Da mesma forma, o STJ afirma que “o valor das astreintes deve ser elevado o bastante para inibir o devedor que intenciona descumprir a obrigação e para sensibilizá-lo de que é financeiramente mais vantajoso seu integral cumprimento. De outro lado, é consenso que seu valor não pode implicar enriquecimento injusto do credor” (REsp 793.491/RN, 4ª Turma, DJe de 06/11/2006; REsp 1.060.293, 3ª Turma, DJe de 18/03/2010), admitindo, assim, a redução do valor das astreintes quando a sua fixação ocorrer em valor muito superior ao discutido na ação judicial em que foi imposta, a fim de evitar possível enriquecimento sem causa (AgRg no AREsp 516.265/RJ, 4ª Turma, DJe de 26/8/2014; AgRg no AREsp 363.280/RS, 3ª Turma, DJe de 27/11/2013; e REsp 947.466/PR, 4ª Turma, DJe de 13/10/2009).

Com base nesses fundamentos, tornou-se comum que algumas empresas, rés nessas ações, deixassem de cumprir reiteradamente a decisão judicial, parecendo não se importar com a ordem judicial e nem muito menos com a vitória obtida pelo autor daquela ação, para que, posteriormente, passassem a alegar que o valor tornou-se excessivo e pleiteassem a redução desses valores, sob a alegação de que o valor teria se tornado superior ao valor da obrigação principal.

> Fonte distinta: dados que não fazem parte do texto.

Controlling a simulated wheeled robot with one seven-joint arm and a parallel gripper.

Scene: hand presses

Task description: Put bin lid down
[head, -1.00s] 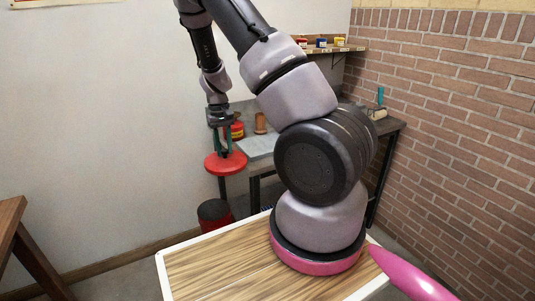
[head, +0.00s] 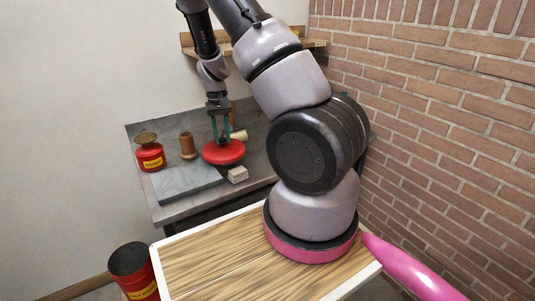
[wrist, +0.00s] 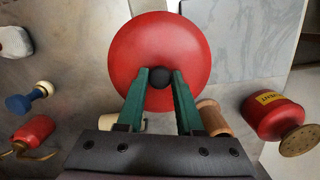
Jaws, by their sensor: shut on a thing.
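The bin lid (head: 223,153) is a round red disc with a dark knob in the middle. My gripper (head: 221,138) is shut on that knob, with the lid below its green fingers. In the wrist view the red lid (wrist: 150,45) fills the upper middle, and the two fingertips of my gripper (wrist: 160,78) close around the knob. In the head view the lid is over the grey bench top (head: 188,208); I cannot tell whether it touches it.
On the bench are a grey slab (head: 188,184), a red can with a brass top (head: 150,153), a brown wooden spool (head: 187,146) and a small pale block (head: 237,174). A shelf (head: 196,43) is on the wall behind. A brick wall (head: 430,130) bounds the right.

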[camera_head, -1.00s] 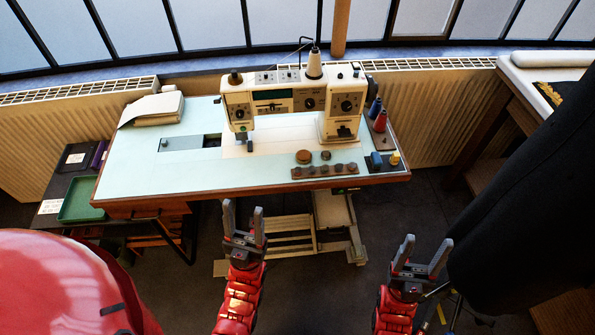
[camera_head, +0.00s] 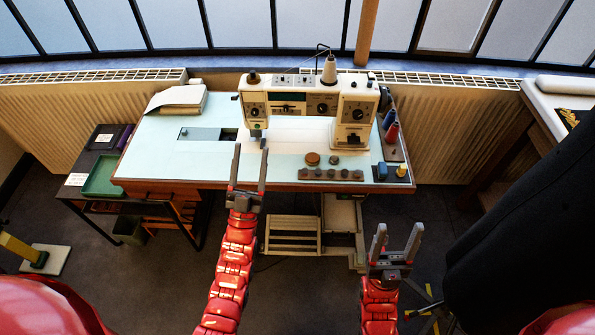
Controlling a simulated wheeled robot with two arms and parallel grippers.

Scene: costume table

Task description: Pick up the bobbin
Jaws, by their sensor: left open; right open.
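I cannot tell for sure which thing is the bobbin. A brown round piece (camera_head: 312,159) and a smaller dark round piece (camera_head: 334,161) sit on the light blue sewing table right of its middle. In front of them a brown strip (camera_head: 331,175) carries several small round pieces, perhaps bobbins. My left gripper (camera_head: 251,152) is open and empty, its fingers pointing forward across the table's front edge in the picture, left of these pieces. My right gripper (camera_head: 399,234) is open and empty, in front of the table and lower right of the strip.
A white sewing machine (camera_head: 308,106) stands behind the pieces. Blue and red thread spools (camera_head: 391,132) stand at the right, with a yellow piece (camera_head: 402,170) nearer. A green tray (camera_head: 102,177) is on a side stand at the left. A dark garment (camera_head: 525,220) fills the right side.

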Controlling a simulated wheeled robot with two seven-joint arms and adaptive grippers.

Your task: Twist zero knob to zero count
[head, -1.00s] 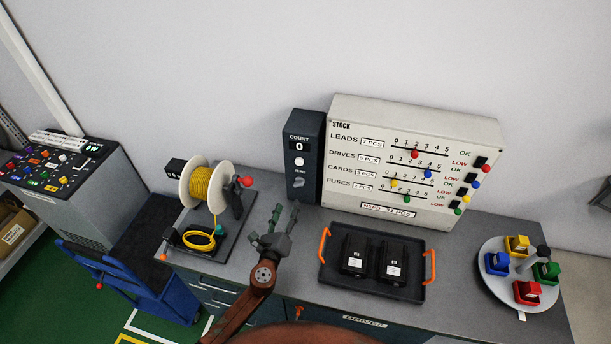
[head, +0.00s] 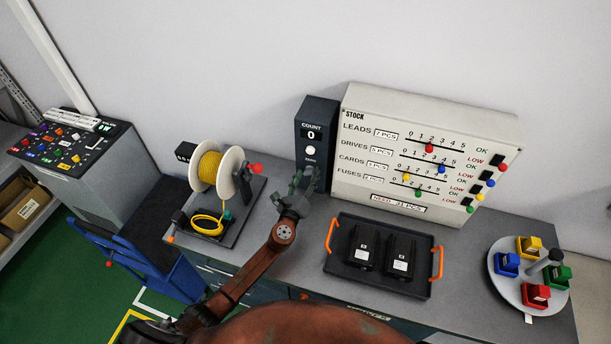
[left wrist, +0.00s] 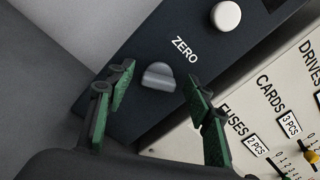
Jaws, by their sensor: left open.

Aliás, no julgamento do REsp 1.475.157/SC (3ª Turma, DJe de 18/09/2014), o relator teceu expressamente considerações acerca desta eventual conduta, bem como de suas consequentes implicações:

“Ocorre, todavia, que esse não é o único e nem o mais eficaz critério a ser adotado no exame dos pedidos de redução do valor fixado a título de astreintes, notadamente em situações semelhantes a dos presentes autos, em que pessoas físicas, jurídicas e grupos econômicos dotadas de boa situação econômico/financeira e, portanto, capazes de pagar a multa fixada, adotam a perversa estratégia de não cumprir a decisão judicial, deixando crescer o valor devido em proporções gigantescas, em relação ao valor que originou a execução, para ao final bater às portas do judiciário postulando a revisão daquela quantia, transferindo ao órgão jurisdicional, até mesmo a este Tribunal Superior, responsabilidade que era sua, sob o fundamento de que o pagamento do montante inviabiliza sua saúde financeira e enriquecimento ilícito do credor, fundamentos principais de tais pedidos de redução”.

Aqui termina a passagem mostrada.